Cuba Libre operates on a tug-of-war or see-saw feeling reminiscent of GMT’s own Twilight Struggle and 1989, or Z-Man’s 1960: The Making of the President. You’re spending a lot of time and energy adding some of your own forces to the board and removing those of your opponents. But the key here is to find a way to make it more costly or time-consuming for your opponent to rebuild than it was for you to destroy.
And I find that fascinating. Especially with four belligerents, where the tug-of-war is much more muddy than it would be in a two-player situation. The asymmetrical resource systems and victory conditions add a layer of ownness that very few other games out there can generate: you want your faction to win, using your tools to meet your goals. Sometimes your tools and goals will align with those of an opponent, and temporary alliances will coalesce, only to dissolve a couple of turns later.

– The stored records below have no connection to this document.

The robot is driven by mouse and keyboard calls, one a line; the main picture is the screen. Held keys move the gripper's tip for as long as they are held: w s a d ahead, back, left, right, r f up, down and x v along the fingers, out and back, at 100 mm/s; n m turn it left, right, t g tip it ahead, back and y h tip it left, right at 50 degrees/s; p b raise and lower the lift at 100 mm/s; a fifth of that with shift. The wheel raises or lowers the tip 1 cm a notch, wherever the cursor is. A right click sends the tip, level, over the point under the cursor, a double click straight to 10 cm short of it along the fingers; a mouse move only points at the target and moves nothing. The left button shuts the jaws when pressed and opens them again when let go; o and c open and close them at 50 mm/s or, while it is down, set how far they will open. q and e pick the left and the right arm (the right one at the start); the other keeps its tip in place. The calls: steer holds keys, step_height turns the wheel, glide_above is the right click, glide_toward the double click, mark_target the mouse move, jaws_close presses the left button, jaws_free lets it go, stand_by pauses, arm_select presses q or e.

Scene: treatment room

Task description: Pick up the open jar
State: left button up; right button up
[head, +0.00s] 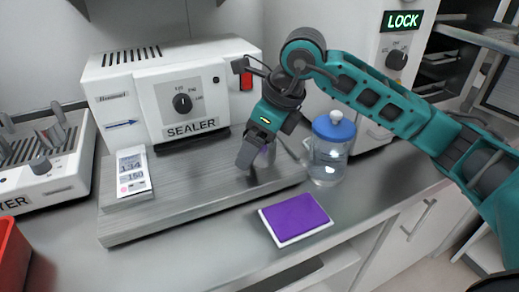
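My right gripper (268,152) reaches in from the right and points down over the front right of the sealer's grey platform. My left gripper is not in view.
The white sealer (170,90) stands behind the grey platform (190,195). A white card with readings (132,172) is at the platform's left. A purple pad (296,216) lies on the counter in front. A red bin (10,255) is at far left. The front counter is mostly clear.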

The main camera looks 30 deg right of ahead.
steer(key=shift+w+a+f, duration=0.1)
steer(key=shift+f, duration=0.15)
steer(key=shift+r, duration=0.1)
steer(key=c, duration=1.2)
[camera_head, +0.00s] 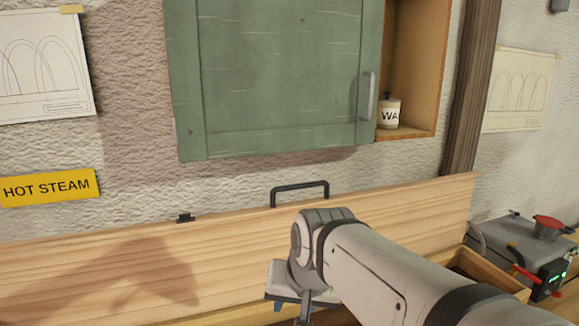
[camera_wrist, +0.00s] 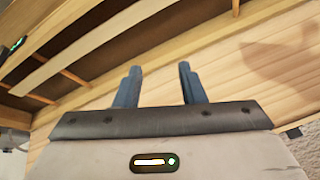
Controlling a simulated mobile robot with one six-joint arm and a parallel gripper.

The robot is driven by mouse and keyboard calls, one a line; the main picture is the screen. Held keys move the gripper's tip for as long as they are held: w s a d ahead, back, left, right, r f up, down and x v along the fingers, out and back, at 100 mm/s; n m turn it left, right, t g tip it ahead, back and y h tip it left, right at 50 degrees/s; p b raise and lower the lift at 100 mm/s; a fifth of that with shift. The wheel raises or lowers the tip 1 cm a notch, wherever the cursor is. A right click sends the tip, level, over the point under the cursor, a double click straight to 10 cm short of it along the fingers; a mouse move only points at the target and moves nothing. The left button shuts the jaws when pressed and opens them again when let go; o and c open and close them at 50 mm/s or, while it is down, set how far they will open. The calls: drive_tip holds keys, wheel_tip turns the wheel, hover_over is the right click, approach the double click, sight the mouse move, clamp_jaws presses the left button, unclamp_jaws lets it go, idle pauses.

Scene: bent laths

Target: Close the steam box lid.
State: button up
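The steam box lid (camera_head: 400,220) is a long pale wooden panel. It stands raised and nearly upright against the wall, with a black bar handle (camera_head: 300,187) on its top edge. The open steam box (camera_head: 495,275) shows at the lower right, partly behind my arm. In the wrist view its dark inside (camera_wrist: 100,62) has thin wooden crosspieces and a pale lath (camera_wrist: 55,58), and the lid (camera_wrist: 285,65) fills the right side. My gripper (camera_wrist: 160,80) is open, its two blue-grey fingers apart with nothing between them. In the head view it is mostly hidden behind my wrist, in front of the lid.
A green wall cabinet (camera_head: 280,80) hangs above the lid, with a white jar (camera_head: 389,113) on its side shelf. A metal unit with a red knob (camera_head: 548,228) stands right of the box. A yellow HOT STEAM sign (camera_head: 48,187) is on the wall at left.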

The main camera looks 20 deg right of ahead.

Strange bedfellows galore.

PARTING SHOTS

Cuba Libre is currently the most accessible game in the COIN series. The rules are admittedly just as simple as those of any other COIN title, but the reduced board space makes them easier to put into action. Plus, the smaller card deck (52 cards instead of 70+ in the other two titles) brings the play time down by about a third.
Because of all this, I’m tempted to say that Cuba Libre is the “learning game” for the COIN series, but don’t let that fool you into thinking it doesn’t make for a deep and engaging experience—because it does. It’s a thrill-a-minute, gnaw-off-your-whole-arm affair, full of theme and history.
If you’re into solid four-player confrontations that are playable in three hours, look no further. Cuba awaits.